Short problem: Lines containing the word "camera" need to be counted. Please reply with how many there are, and nothing else.

The input:
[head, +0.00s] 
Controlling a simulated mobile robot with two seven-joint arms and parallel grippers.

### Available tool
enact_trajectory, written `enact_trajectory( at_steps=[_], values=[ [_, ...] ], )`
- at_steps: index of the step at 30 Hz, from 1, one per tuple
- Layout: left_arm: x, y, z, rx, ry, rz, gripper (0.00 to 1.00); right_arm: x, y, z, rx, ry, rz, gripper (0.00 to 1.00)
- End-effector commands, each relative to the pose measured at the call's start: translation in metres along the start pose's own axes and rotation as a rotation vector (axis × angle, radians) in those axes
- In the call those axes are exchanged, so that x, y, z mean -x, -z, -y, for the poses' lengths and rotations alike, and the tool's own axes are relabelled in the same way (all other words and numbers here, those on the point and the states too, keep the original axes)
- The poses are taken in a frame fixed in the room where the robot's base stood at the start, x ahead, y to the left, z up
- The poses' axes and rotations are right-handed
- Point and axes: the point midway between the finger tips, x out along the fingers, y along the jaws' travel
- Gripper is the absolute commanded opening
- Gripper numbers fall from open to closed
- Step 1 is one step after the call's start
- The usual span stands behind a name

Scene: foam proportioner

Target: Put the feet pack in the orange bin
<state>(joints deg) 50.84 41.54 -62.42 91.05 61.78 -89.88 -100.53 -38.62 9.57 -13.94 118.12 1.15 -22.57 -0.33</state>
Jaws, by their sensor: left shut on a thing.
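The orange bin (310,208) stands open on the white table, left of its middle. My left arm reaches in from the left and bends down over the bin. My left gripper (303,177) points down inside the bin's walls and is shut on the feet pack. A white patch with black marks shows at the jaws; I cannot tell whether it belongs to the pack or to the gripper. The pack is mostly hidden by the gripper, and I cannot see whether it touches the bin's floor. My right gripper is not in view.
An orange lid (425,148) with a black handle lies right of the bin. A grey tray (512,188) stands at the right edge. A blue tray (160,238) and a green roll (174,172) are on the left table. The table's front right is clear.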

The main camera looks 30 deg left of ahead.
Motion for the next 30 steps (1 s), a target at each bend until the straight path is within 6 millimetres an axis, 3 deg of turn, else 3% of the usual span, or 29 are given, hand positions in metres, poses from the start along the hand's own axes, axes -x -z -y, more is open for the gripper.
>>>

...

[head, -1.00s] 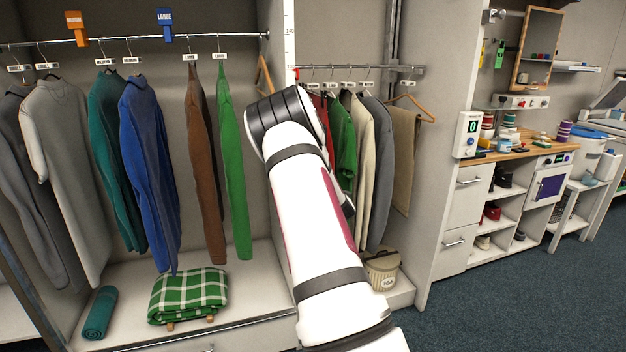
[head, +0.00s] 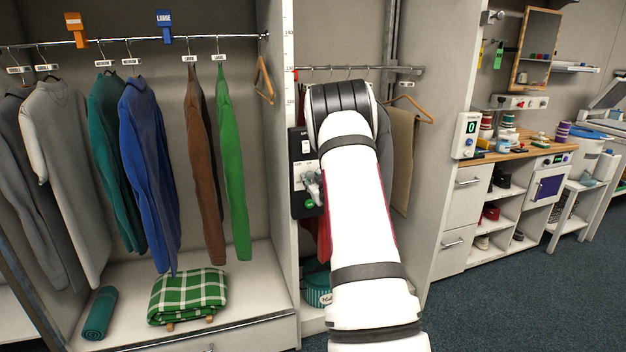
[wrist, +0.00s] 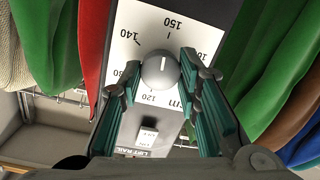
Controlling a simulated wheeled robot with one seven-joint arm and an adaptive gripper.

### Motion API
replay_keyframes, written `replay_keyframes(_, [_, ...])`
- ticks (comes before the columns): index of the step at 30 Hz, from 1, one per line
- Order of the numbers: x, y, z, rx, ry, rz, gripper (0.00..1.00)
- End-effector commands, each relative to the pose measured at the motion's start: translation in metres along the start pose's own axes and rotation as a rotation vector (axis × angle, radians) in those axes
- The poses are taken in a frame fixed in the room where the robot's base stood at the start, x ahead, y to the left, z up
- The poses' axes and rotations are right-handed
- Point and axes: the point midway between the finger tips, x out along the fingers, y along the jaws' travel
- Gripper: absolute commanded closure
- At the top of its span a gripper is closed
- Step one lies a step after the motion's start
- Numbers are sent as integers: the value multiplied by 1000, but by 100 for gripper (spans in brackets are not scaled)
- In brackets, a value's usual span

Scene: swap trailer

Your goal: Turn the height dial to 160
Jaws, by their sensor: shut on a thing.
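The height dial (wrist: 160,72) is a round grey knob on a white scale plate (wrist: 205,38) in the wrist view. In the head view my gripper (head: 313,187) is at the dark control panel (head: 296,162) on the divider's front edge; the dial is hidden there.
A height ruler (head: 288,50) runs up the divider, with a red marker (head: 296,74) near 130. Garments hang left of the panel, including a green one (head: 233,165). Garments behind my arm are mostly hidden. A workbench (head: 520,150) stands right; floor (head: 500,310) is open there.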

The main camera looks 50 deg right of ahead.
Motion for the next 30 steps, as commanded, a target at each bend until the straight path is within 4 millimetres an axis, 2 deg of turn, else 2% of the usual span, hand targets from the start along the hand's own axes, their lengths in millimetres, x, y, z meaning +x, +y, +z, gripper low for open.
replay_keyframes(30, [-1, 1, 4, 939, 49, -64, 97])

Right answer: 2